Kel es Ketlin Santos, también mediadora en Caminos de lectura, una joven convencida de que para conquistar la libertad, cada ser humano necesita reescribirse a su manera. Comprender, por ejemplo, que las palabras “negra”, “mujer”, “pobre” no son sinónimos de delincuencia o abuso. “Cuando leí a Ángela Davis entendí que mi color de piel era un problema para la sociedad; luego leí a Ana María Machado y supe que esa historia era antigua, que el cuerpo desde el que hablo es mío, pero otras lo tuvieron antes que mí. Comprendí lo que era racismo, machismo, homofobia, gordofobia y tantas fobias que hacen de este mundo un lugar violento, prejuicioso, racista”. Dice que su cuerpo no ha dejado de ser víctima, que sabe que para muchos sigue siendo simplemente una “chica negra” y que cada mujer negra nace con dos blancos, “uno que cree que mi cuerpo es un objeto manipulable y no merece respeto; y otro, que mi cuerpo es mi melanina, los racistas piensan que no tenemos derecho a la vida”. Por eso lee. Por eso hoy es capaz de entender el enorme salto que ha dado al asumir que tiene el derecho a escoger qué hacer con su vida, su cuerpo, su historia y ayudar a otras mujeres a decidir por sus cuerpos, sus vidas, sus historias.

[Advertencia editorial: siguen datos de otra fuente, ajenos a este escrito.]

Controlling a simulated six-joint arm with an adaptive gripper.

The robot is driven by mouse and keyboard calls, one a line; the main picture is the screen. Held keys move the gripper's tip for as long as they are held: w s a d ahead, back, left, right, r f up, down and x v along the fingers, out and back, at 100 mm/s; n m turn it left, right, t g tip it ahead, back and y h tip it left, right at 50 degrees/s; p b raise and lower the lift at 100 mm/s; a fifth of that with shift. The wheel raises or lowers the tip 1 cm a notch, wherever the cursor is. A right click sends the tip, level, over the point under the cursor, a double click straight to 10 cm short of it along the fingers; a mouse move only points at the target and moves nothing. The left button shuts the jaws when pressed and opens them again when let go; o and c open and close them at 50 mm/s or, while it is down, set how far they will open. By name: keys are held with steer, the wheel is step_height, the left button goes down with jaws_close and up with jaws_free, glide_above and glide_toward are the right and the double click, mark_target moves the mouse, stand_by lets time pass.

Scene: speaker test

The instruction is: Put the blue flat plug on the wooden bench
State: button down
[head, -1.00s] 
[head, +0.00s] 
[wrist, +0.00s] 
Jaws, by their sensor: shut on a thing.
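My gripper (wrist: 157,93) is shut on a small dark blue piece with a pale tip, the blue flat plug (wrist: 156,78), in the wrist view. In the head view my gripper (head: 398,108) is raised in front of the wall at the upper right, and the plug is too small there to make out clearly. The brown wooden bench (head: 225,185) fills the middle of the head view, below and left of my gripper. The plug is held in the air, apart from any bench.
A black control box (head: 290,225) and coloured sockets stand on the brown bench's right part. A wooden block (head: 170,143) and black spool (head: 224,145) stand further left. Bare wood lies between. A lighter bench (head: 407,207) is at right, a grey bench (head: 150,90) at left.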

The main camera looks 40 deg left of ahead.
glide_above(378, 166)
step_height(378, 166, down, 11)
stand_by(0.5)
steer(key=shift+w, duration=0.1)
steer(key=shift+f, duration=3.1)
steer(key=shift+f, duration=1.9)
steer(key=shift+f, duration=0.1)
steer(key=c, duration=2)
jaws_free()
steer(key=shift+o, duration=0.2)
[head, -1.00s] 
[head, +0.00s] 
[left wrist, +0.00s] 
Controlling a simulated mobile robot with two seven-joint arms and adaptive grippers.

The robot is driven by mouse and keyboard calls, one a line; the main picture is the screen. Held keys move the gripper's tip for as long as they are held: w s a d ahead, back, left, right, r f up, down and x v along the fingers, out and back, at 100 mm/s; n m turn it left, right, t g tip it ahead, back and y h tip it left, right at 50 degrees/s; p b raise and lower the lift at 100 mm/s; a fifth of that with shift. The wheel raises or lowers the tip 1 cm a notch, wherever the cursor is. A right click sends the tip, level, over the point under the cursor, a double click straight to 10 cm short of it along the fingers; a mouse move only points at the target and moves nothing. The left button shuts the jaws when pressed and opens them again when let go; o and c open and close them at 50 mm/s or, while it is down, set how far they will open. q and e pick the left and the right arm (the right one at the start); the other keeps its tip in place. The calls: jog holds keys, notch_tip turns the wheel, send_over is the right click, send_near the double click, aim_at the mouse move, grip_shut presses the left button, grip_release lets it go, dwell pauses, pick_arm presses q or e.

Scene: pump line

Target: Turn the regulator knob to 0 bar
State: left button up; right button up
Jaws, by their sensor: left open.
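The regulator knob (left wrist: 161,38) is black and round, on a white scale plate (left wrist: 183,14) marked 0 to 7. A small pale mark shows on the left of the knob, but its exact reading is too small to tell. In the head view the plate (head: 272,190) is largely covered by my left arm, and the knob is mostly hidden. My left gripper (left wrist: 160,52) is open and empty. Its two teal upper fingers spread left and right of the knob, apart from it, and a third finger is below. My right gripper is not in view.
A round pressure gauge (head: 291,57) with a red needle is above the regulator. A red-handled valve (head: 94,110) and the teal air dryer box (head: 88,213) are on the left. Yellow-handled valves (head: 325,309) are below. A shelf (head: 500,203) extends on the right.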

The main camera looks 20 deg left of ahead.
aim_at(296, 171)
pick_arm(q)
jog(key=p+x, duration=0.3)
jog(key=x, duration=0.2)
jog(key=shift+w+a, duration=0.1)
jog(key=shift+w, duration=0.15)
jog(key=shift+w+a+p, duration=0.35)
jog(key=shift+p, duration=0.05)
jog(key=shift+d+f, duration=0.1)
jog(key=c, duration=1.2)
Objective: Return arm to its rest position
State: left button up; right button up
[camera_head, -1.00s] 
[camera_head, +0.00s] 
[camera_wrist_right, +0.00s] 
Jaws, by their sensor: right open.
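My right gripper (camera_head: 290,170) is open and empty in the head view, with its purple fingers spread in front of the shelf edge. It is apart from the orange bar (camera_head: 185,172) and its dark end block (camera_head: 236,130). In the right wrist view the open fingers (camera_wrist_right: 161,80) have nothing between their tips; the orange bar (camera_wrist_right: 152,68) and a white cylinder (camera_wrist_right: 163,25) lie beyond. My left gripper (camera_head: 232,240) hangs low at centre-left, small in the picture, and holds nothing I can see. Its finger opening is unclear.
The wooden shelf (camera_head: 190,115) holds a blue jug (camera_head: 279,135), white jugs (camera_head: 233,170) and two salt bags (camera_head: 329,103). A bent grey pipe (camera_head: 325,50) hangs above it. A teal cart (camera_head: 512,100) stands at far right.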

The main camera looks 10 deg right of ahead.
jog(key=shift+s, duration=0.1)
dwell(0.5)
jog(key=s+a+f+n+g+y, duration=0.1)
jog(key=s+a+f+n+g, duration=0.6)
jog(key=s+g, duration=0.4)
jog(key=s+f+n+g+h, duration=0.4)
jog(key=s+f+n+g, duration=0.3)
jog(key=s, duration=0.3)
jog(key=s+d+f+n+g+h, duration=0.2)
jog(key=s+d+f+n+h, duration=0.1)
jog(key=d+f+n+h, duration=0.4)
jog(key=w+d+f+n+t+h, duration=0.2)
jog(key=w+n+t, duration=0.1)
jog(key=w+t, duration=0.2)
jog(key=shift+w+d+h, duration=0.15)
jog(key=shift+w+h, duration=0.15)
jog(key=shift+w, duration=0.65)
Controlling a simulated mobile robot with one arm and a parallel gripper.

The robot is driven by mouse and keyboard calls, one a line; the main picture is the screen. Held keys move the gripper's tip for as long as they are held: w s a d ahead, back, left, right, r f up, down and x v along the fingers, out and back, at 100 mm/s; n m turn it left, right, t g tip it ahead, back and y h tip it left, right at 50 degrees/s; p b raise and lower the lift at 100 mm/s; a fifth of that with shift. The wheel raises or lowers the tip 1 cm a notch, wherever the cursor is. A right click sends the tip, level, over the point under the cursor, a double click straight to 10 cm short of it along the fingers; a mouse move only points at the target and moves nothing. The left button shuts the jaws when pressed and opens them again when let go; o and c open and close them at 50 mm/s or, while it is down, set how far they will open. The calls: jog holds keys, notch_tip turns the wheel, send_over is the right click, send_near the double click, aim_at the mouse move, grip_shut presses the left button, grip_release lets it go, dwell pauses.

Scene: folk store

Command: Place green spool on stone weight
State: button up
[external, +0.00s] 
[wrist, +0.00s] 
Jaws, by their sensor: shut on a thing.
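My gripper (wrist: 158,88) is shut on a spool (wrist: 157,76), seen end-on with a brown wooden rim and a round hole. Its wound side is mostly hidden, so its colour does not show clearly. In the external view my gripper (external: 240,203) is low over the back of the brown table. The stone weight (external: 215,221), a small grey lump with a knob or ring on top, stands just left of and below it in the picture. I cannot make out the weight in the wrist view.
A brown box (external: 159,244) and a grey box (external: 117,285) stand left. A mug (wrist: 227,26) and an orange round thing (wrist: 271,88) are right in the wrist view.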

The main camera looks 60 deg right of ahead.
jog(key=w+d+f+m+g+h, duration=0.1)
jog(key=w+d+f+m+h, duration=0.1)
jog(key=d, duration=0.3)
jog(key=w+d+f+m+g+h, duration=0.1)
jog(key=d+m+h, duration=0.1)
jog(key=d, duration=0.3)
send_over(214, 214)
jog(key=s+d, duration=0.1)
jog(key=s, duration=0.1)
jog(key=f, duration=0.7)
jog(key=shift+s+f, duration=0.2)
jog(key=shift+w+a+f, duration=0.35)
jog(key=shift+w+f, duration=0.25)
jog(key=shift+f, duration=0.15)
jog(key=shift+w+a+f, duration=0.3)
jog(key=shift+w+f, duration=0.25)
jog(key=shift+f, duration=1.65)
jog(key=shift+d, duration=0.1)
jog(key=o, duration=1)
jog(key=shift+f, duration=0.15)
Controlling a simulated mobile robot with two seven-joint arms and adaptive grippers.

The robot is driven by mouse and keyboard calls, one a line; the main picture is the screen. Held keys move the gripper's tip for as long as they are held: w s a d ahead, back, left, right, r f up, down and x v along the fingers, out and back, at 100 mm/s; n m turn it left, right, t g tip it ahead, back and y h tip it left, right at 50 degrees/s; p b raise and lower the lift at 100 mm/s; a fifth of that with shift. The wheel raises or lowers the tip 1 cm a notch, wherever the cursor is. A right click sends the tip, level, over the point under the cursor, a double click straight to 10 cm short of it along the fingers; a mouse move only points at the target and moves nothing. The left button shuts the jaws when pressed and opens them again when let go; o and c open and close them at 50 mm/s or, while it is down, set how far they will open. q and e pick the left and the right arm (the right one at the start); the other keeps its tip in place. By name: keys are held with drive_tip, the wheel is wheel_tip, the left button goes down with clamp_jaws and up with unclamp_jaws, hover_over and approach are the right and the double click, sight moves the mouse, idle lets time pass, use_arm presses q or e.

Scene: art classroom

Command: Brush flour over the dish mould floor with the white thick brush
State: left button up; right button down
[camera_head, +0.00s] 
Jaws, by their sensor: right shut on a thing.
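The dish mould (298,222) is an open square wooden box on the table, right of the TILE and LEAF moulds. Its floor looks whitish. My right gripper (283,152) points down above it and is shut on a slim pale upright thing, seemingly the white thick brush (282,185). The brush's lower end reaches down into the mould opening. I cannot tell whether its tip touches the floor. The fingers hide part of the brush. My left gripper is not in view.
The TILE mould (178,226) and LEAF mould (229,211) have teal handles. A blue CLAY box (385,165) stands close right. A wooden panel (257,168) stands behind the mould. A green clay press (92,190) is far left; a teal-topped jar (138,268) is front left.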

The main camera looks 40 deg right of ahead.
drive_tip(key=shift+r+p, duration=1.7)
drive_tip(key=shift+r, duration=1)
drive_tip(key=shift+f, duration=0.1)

El lugar desde donde se habla, en este pequeño y hermoso rincón de planeta, marca la pauta en las conversaciones, porque se habla o se calla, poderosas herramientas decir o callar y estos jóvenes apelan a ellas para afirmar su lucha, pero no están solos, hablan o callan en nombre de su comunidad. Una que los trasciende y les da sentido. “Cada vez que necesito ayuda, la pido, pues no se camina ni se vence solo”, dice Kel.
Hay frases que se repiten en Parelheiros, “cada uno de nosotros es en el mundo con los demás”, “vamos juntos”, “nadie queda atrás”. La comunidad del cementerio es esa que supo resignificar la palabra “muerte” y entender que para renacer es necesario morir a ciertas cosas. Y el cementerio, entonces, ya no fue un lugar de olvido, sino ese lugar en el que cada uno de ellos transita de una muerte simbólica a otra vida junto a los libros, a los testimonios de mujeres y hombres que escribieron apegados a sus ideas y emociones más profundas. De eso se trata la literatura, ¿no? Bel contesta: “cuando me reúno con las historias que escogí para leer, me siento ‘la diosa del tiempo y dos espacios’: soy yo quien decido si voy al pasado, avanzo al futuro o me quedo en el presente. Me siento ‘diosa de mi historia’ en el encuentro con otras historias parecidas a la mía o, por contradicción, por la diferencia. ¿Existe algo más humanizador que sentirse capar de ser y hacer lo que se desea?”.